In this light, I pose the following question: Will the Iranian youth have the strength to destroy the existing patriarchal order so that a new one, based on freedom and justice, can eventually emerge?
Will our sons kill the father? Or will the father kill our sons?
Since the last presidential election two years ago, our young Iranian heroes have been deeply traumatized. Their protests over their missing votes have been severely punished, and the persistent nightmare in which they have been caught has produced a profound depression.
Attending the Fajr International Theater Festival in Tehran two months ago, I observed that the father-son relationship had become an obsessive theme in contemporary Iranian drama. Tiki Taka, Attila Pesyani's new play; the adaptation of Sophocles's Antigone by Homayoon Ghanizadeh (whose production of Camus's Caligula I analyzed in "Caligula in Tehran"); Letters to Thebes, written by Mohammad Charmshir, based on Sophocles's Oedipus in Colonus -- many Iranian dramas clearly refer to the generational conflict taking place within the country.
Since the Islamic Revolution, especially during the era of Mohammad Khatami's presidency, a new generation of daring playwrights has emerged in defiance of all expectations. The official policy toward the new wave of Western-influenced Iranian drama has been consistent in its ambivalence. Recognizing the opportunity provided by the scene for its own propaganda interests, the Ministry of Islamic Culture and Guidance supported -- to some extent -- playwrights so that they could develop their own fictional worlds. However, the censorship rules remained severe and writers progressively elaborated coded languages and metaphoric spaces through which they could refer to the current political situation. In particular, the rewriting of ancient Greek plays has become a useful means by which to critique modern Iranian politics.

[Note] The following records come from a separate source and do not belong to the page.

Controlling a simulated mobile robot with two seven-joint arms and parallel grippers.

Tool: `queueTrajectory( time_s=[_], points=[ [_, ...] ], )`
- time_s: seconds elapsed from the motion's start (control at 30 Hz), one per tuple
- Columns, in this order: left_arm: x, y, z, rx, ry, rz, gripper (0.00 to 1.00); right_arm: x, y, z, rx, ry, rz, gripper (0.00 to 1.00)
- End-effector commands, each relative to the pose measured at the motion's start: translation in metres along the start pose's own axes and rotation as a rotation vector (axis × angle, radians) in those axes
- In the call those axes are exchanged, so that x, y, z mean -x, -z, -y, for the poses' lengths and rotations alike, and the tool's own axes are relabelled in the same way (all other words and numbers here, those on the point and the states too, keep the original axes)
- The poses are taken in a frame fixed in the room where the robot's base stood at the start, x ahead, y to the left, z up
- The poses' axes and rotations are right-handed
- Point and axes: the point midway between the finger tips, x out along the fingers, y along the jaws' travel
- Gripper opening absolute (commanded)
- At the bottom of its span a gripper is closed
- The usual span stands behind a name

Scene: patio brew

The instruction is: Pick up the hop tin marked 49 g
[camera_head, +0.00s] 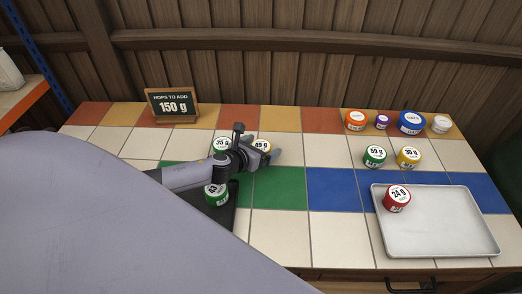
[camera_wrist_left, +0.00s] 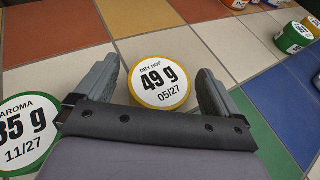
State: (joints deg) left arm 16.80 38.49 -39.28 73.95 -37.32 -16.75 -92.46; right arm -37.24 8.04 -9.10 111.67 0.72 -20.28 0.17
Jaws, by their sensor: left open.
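The hop tin marked 49 g (camera_wrist_left: 160,84) is a round tin with a yellow rim and a white lid reading "DRY HOP". In the head view the 49 g tin (camera_head: 262,145) is partly hidden behind my left gripper (camera_head: 262,156). In the left wrist view my left gripper (camera_wrist_left: 160,92) is open, with one finger on each side of the tin. I cannot tell whether the fingers touch it. The green 35 g tin (camera_wrist_left: 24,130) stands close by, outside the left finger. My right gripper is not in view.
A silver tray (camera_head: 440,225) at the right holds a red 24 g tin (camera_head: 397,198). Green 59 g (camera_head: 375,157) and yellow (camera_head: 409,157) tins stand behind it. A green tin (camera_head: 216,194) sits on a dark mat under my arm.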

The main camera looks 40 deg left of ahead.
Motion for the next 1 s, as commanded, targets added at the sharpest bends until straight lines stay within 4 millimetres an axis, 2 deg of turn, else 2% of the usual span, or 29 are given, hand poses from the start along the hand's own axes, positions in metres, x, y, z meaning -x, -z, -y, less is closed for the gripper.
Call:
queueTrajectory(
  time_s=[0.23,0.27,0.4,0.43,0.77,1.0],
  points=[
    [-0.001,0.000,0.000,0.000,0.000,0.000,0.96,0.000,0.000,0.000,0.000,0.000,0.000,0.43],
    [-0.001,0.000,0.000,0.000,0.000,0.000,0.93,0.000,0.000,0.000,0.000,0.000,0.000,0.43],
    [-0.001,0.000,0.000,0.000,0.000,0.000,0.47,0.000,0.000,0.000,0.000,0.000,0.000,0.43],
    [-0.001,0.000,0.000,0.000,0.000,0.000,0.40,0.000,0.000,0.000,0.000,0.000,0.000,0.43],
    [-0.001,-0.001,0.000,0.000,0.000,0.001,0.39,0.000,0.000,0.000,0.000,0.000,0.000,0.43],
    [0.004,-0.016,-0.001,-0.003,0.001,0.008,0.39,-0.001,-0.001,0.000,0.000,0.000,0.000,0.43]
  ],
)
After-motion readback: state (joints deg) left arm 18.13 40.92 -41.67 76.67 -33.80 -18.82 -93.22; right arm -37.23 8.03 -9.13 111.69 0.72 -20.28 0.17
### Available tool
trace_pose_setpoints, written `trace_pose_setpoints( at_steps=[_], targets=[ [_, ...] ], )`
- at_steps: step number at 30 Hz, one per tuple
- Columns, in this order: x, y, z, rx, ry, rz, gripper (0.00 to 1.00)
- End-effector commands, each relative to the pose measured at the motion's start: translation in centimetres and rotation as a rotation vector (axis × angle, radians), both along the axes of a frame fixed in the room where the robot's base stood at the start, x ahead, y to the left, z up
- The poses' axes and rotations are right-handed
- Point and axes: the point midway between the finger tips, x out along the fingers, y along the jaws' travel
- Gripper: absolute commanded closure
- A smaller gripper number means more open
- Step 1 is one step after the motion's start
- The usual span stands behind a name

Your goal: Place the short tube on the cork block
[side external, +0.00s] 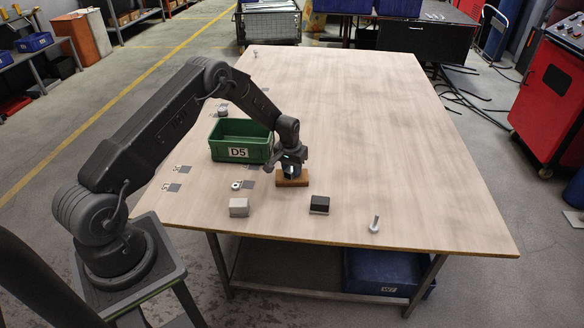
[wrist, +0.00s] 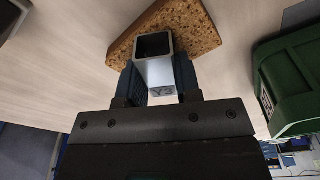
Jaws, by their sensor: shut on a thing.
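The short tube (wrist: 160,75) is a pale metal square tube marked Y3, its open dark end showing in the wrist view. My gripper (wrist: 158,82) is shut on it, one finger on each side. The cork block (wrist: 192,28), brown and speckled, lies behind and around the tube's open end in that view. In the side view my gripper (side external: 291,170) points down right over the cork block (side external: 294,183), and the fingers largely hide the tube. I cannot tell whether the tube touches the cork.
A green bin (side external: 229,154) marked D5 stands close to the left of my gripper. A grey block (side external: 239,207), a black block (side external: 319,204) and a bolt-like part (side external: 374,224) stand near the front edge. The right half of the table (side external: 420,150) is clear.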

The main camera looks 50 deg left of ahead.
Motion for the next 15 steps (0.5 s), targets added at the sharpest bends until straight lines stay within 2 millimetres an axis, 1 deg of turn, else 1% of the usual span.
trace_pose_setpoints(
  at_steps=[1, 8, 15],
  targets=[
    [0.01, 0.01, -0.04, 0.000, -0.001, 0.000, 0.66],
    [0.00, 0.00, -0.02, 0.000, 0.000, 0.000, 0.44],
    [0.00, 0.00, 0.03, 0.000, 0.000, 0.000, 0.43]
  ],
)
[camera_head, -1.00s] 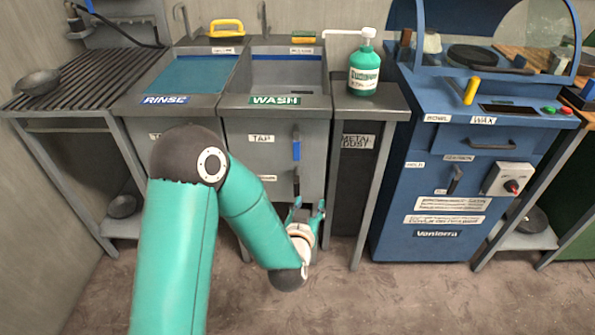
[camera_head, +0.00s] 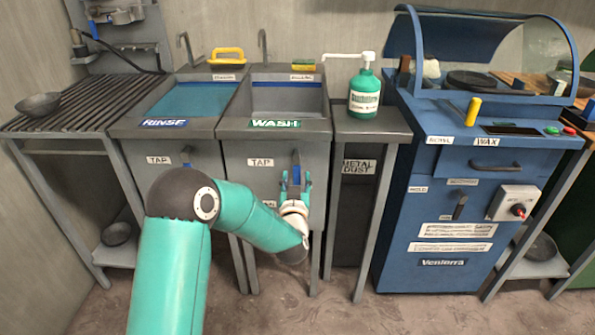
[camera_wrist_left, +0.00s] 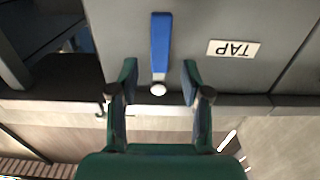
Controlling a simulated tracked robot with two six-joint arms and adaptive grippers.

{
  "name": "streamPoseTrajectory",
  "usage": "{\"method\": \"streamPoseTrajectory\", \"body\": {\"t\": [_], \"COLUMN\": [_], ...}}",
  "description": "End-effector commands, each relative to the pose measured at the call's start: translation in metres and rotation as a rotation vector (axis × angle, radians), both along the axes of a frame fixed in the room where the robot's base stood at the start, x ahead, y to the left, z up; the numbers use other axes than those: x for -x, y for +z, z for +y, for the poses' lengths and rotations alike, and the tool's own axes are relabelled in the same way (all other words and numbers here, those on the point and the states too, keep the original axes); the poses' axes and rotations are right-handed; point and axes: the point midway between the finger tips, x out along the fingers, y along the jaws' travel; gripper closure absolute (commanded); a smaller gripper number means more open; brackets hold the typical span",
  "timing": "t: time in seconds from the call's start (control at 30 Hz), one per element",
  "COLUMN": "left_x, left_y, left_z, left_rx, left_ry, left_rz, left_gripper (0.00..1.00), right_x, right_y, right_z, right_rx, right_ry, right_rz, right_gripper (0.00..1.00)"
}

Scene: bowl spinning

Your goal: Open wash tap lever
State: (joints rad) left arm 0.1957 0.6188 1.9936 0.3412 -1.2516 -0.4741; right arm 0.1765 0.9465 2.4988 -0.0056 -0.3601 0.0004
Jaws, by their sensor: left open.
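The wash tap lever is a blue handle (camera_head: 295,173) on the grey front of the wash sink, right of its TAP label (camera_head: 261,162). In the left wrist view the blue lever (camera_wrist_left: 160,48) appears with its pale round end (camera_wrist_left: 158,90) between the fingertips. My left gripper (camera_head: 295,180) is open, with a finger on each side of the lever; it also shows in the left wrist view (camera_wrist_left: 159,80). There is a visible gap on both sides there. The lower part of the lever is partly hidden by the gripper in the head view. My right gripper is not in view.
The wash basin (camera_head: 288,97) is above the lever, with the rinse basin (camera_head: 197,99) to its left. A green soap bottle (camera_head: 364,93) stands on the counter to the right. A blue machine (camera_head: 440,215) stands further right. Open floor lies in front.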

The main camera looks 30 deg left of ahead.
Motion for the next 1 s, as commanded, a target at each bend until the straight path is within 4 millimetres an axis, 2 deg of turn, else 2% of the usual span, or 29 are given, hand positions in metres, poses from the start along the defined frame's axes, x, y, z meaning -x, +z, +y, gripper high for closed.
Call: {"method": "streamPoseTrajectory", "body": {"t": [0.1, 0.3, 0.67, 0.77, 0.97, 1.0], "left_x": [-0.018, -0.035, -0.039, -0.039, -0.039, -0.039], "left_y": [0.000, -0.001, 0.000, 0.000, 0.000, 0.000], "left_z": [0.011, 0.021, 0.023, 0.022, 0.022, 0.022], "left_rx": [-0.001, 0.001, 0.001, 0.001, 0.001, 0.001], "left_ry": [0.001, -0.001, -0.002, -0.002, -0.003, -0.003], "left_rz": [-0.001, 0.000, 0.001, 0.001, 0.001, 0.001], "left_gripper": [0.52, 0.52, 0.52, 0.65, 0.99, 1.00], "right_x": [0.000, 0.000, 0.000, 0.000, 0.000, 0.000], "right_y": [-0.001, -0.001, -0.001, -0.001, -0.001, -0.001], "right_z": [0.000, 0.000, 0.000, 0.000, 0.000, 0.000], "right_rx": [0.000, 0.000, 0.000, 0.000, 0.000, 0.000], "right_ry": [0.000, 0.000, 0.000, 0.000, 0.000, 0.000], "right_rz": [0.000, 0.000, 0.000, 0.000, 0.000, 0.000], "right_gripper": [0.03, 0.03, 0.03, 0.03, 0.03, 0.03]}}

Letters to Thebes, like the Sophocles play that inspired it, takes place in Colonus, a village near Athens, close to the sea. Oedipus, the king of Thebes, after realizing that he has murdered his father and married his mother, has put out his own eyes. In Oedipus in Colonus he has wandered in exile for 20 years until his arrival in Colonus, accompanied by his eldest daughter, Antigone; they are joined there by his other daughter, Ismene. Meanwhile, his sons, Polyneices and Eteocles, vie for the Theban throne.

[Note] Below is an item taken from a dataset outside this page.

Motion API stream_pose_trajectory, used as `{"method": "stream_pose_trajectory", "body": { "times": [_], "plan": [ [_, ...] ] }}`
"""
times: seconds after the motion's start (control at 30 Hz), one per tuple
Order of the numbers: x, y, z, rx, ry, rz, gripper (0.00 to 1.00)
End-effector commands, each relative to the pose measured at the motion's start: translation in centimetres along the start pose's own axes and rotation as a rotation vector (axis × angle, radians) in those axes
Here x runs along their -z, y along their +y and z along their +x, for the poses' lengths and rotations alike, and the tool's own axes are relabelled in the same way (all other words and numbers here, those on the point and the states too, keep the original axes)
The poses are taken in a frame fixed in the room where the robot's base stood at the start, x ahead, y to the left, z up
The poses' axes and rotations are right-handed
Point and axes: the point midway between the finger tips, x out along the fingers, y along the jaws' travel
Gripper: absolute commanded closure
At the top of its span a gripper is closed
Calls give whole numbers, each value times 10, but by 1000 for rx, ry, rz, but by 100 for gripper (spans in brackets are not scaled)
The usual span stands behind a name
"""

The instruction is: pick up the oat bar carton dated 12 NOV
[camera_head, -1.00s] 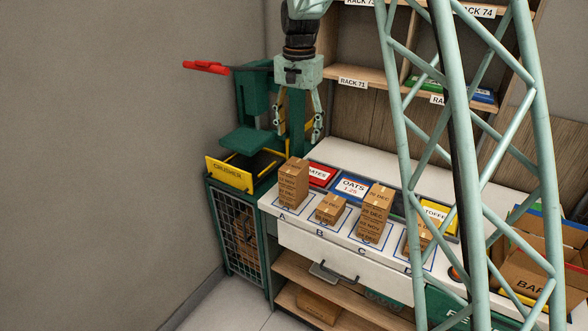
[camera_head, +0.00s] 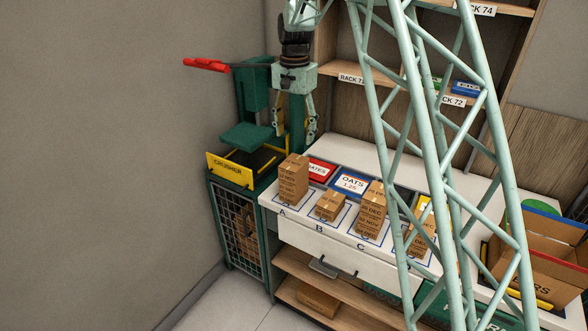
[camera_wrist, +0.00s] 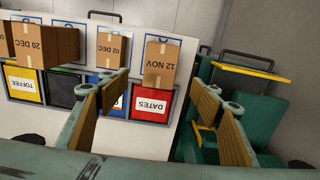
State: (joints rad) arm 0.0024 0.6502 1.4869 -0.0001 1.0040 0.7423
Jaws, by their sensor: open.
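The carton marked 12 NOV (camera_wrist: 160,66) shows in the wrist view on top at spot A. In the head view, spot A holds a tall brown carton stack (camera_head: 293,181), its small print hard to read. My gripper (camera_head: 297,130) hangs open and empty above and behind that stack, near the crusher. In the wrist view, the open fingers (camera_wrist: 161,92) frame the red DATES bin (camera_wrist: 150,106), with the 12 NOV carton just beyond them. Cartons marked 02 DEC (camera_wrist: 112,50) and 20 DEC (camera_wrist: 50,46) stand to its left.
The green crusher (camera_head: 250,140) stands left of the counter. The OATS bin (camera_head: 351,184) is behind the cartons. My lattice arm covers part of D. An open box (camera_head: 545,262) is at far right.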

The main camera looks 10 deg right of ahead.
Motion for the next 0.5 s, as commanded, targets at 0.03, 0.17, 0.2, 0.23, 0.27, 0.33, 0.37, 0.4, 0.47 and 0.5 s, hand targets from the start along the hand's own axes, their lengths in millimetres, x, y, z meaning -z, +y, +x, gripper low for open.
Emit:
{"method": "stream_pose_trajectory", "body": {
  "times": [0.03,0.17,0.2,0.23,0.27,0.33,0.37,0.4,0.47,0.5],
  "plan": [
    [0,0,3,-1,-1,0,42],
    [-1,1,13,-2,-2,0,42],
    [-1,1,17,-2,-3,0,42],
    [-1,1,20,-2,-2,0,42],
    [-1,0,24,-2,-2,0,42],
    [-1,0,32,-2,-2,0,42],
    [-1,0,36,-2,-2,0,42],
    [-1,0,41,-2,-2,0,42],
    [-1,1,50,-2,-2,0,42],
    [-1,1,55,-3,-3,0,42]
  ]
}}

What matters to me is not Oedipus's complex and tragic personal destiny, but his relationship with his children. In Greek tragedies, and I am thinking in particular of the royal Atriedes family, children, generation after generation, murder their parents or other kin -- deaths that (among other things) are metaphors for the spring of a new world.
But nothing of the kind happens in Letters to Thebes. In this Iranian version of the Greek tragedy, Oedipus the blind king is surrounded by all his children except Ismene, who has remained in Thebes and to whom the letters are addressed.
Director and designer Siamak Ehsaei has conceived an interesting set. Colonus is represented by a stage covered by sand. Around it, shelves bear piles of ancient letters. Observing these epistolary mounds, I had the sad impression that they contained endless laments, expressions of the grief of exile, loneliness, and nostalgia for a glorious past.
Colonus, which also comes to refer to the family circle, is a suffocating nightmare -- "a nightmare inside another nightmare," says one of Oedipus's sons. It is a place where it eternally rains, and this rain weighs down the spirit and imprisons the soul.
The village is quiet and its silence is full of anxiety. The characters write constantly -- on the sand, on sheets of paper, even on the wall. They all feel the need to write down their desperation so that nothing will be forgotten, so that all their sufferings may be read by generations to come.
But this is pure illusion. A wind, activated by huge fans, scatters all the letters that have been kept like treasures. Their words are lost in the wind and the ones written in sand are slowly worn away, even as the characters desperately try to save their painful memories.
Oedipus is an imposing figure. He wears a long red dress, symbol of his criminal past. His blindness is expressed by a mask that nearly envelops his head. He has been devastated by his tragic fate, and the children don't even dare to look at their monstrous father.
Oedipus says nothing. But his cries are terrible. He moves slowly, very slowly, around the stage and stops wherever he feels a ray of light piercing the dark clouds above. Each time he comes to a halt, two female characters quickly bring over his grand red armchair, the last vestige of his old power and authority.
Consumed by his crimes and overwhelmed by guilt, Oedipus is dying by the moment. And his children, fearful of him, don't know what to do.
Oedipus finally lies down in his tomb and his children light candles around it. I expected these flames to announce the birth of a new world; I deeply hoped these fragile lights were signifying the rise of new Promethean figures. But strangely, the flames looked cold and powerless. Rather than the spark of native rebellion, the evanescent flickers around Oedipus's corpse revealed the extreme lassitude of a generation that may have become disenchanted again. I imagined the reaction of one of Fabre's declamatory dancers: "Once there were heroes. We have lost them."
Yes, this is it: even though the father passes away, his children no longer stand up. They place patches over their eyes, and ignoring the fire, these anti-Prometheans lie beside their patriarch as a profound darkness slowly invades the stage.
And I ask again: Will our sons kill the father? Or will our father kill the sons? If I were to respond to my own question, I would say that, in Iran, the father is killing all the sons, one after another.
There is no need to go to the streets, no need even to talk to my people. I had only to watch the plays presented at the Fajr International Theater Festival to witness this tragedy.